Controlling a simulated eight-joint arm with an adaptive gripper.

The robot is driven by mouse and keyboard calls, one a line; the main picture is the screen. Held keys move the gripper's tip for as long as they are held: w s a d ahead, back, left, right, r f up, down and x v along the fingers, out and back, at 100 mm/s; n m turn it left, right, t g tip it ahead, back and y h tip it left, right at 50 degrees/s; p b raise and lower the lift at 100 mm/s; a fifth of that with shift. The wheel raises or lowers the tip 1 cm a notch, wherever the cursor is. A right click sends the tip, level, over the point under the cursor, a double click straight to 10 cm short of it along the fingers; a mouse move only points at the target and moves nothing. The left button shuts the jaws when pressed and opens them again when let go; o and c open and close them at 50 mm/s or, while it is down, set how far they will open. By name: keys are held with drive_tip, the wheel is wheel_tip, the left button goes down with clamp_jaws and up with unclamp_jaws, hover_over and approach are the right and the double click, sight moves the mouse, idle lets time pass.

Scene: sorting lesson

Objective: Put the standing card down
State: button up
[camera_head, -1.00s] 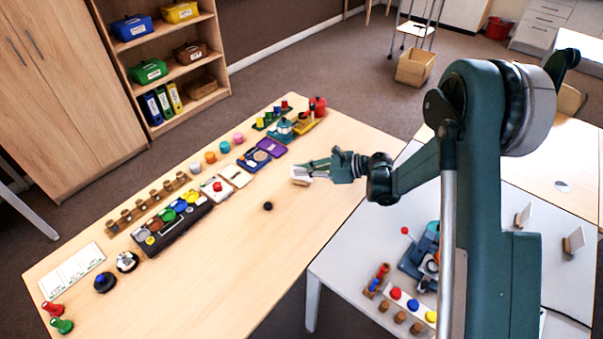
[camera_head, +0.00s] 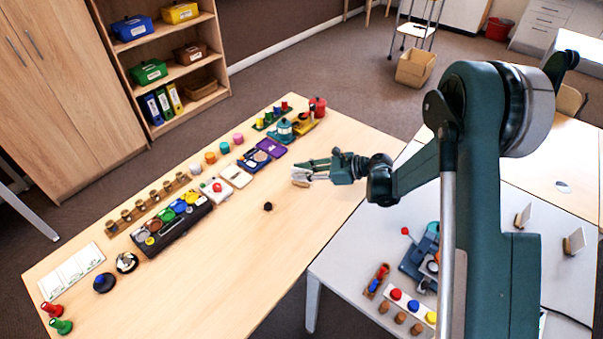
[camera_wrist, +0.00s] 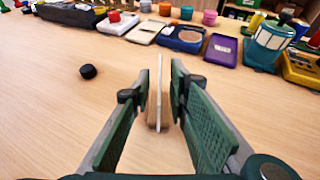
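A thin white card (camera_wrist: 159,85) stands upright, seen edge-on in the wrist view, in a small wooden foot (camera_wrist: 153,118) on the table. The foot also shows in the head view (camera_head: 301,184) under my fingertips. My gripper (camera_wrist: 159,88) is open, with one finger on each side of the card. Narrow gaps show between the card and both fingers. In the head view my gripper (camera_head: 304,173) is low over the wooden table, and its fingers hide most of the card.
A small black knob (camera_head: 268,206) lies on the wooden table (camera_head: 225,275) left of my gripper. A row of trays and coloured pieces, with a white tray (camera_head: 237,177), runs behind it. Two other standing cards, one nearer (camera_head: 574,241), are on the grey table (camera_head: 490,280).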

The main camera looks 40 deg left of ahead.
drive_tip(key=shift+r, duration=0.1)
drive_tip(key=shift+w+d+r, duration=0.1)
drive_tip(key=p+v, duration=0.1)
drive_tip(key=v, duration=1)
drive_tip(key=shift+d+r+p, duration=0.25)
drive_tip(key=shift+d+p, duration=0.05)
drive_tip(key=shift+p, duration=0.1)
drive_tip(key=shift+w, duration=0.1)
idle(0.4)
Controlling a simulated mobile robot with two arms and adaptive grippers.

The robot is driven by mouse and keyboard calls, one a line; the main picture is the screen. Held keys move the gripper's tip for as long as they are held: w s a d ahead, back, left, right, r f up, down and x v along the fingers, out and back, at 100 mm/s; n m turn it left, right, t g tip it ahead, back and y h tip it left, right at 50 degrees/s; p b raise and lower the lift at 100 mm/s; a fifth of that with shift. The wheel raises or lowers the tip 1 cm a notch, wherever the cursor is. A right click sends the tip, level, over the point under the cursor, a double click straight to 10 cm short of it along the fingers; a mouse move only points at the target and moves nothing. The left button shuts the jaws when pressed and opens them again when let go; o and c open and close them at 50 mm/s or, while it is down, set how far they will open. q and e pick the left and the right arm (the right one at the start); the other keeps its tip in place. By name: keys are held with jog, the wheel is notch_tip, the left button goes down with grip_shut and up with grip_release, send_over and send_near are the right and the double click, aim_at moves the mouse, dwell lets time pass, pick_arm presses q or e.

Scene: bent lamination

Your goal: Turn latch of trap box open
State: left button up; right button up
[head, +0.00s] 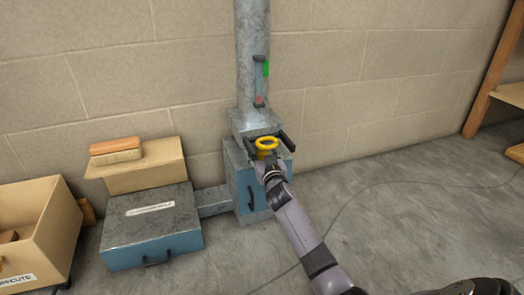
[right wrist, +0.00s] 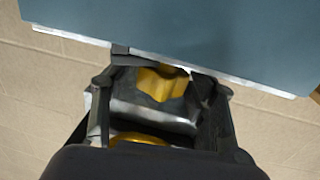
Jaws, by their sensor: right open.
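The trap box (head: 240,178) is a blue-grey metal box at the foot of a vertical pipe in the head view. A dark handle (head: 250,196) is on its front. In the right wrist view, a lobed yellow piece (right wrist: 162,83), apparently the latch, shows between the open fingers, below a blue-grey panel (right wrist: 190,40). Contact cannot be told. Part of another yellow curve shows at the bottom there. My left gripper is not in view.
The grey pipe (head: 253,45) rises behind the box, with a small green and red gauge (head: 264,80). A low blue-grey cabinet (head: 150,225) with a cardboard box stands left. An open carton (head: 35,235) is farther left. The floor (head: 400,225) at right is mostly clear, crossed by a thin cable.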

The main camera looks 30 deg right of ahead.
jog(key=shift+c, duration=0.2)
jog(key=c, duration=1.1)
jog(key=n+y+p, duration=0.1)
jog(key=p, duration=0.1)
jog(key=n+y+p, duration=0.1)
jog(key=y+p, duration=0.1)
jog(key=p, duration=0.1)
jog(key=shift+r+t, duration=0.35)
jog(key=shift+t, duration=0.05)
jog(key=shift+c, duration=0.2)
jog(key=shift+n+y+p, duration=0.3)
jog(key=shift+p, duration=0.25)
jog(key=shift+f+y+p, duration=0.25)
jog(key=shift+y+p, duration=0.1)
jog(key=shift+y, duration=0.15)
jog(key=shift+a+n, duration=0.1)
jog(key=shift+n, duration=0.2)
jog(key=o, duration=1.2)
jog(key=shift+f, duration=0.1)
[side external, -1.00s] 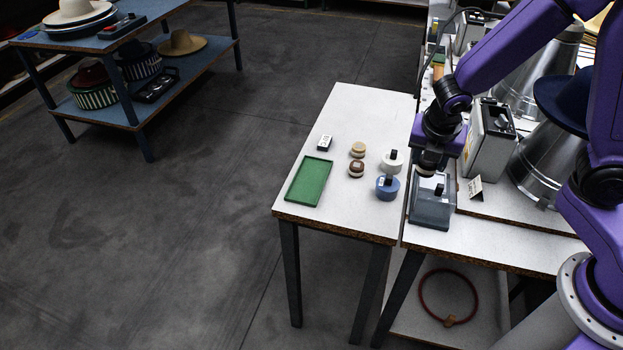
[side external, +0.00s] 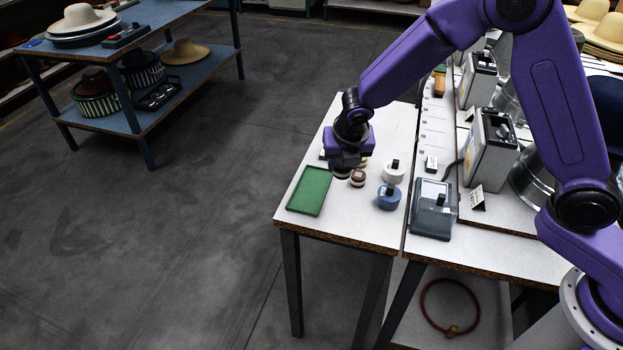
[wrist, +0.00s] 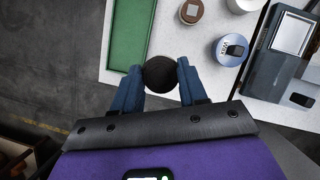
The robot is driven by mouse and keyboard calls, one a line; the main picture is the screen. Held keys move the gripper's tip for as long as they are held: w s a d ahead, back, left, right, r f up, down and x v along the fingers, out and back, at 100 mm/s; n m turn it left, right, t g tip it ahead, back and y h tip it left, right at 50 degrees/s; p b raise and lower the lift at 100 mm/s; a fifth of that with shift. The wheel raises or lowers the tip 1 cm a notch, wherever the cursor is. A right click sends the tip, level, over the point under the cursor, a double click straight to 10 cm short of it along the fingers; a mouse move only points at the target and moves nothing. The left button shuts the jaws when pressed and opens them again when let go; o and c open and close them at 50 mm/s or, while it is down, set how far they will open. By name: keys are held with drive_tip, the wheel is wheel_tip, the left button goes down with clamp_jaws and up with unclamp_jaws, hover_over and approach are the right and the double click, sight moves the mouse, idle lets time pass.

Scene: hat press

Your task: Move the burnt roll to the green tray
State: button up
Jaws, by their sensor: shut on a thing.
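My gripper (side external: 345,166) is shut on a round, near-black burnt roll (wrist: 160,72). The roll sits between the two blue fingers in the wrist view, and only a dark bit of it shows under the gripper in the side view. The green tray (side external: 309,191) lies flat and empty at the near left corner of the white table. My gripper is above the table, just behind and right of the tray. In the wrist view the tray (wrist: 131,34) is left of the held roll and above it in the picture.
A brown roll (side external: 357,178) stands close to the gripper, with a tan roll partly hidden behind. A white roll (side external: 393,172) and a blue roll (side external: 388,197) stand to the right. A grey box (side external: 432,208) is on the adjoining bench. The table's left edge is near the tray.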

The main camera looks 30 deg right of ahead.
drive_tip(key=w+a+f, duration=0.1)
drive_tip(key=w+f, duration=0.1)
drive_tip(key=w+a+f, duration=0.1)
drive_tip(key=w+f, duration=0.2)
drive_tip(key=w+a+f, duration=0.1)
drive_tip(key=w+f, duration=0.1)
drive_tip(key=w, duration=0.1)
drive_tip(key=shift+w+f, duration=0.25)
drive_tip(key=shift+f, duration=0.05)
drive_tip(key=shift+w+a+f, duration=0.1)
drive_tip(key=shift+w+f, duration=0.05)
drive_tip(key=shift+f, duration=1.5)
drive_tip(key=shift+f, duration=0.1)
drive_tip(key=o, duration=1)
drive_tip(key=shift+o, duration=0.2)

────────────────────

**WHAT THE EXERCISE ASKS:** Print everything from the line with "presses q or e." down to the line with "[right wrist, +0.00s]", both included, exactly as written and without the pictures.

**CORRECT ANSWER:**
The robot is driven by mouse and keyboard calls, one a line; the main picture is the screen. Held keys move the gripper's tip for as long as they are held: w s a d ahead, back, left, right, r f up, down and x v along the fingers, out and back, at 100 mm/s; n m turn it left, right, t g tip it ahead, back and y h tip it left, right at 50 degrees/s; p b raise and lower the lift at 100 mm/s; a fifth of that with shift. The wheel raises or lowers the tip 1 cm a notch, wherever the cursor is. A right click sends the tip, level, over the point under the cursor, a double click straight to 10 cm short of it along the fingers; a mouse move only points at the target and moves nothing. The left button shuts the jaws when pressed and opens them again when let go; o and c open and close them at 50 mm/s or, while it is down, set how far they will open. q and e pick the left and the right arm (the right one at the start); the other keeps its tip in place. By name: keys are held with jog, the wheel is notch_tip, the left button goes down with grip_shut and up with grip_release, send_over and send_near are the right and the double click, aim_at moves the mouse, dwell lets time pass, pick_arm presses q or e.

Scene: bent lamination

Your goal: Turn latch of trap box open
State: left button up; right button up
[head, +0.00s] 
[right wrist, +0.00s] 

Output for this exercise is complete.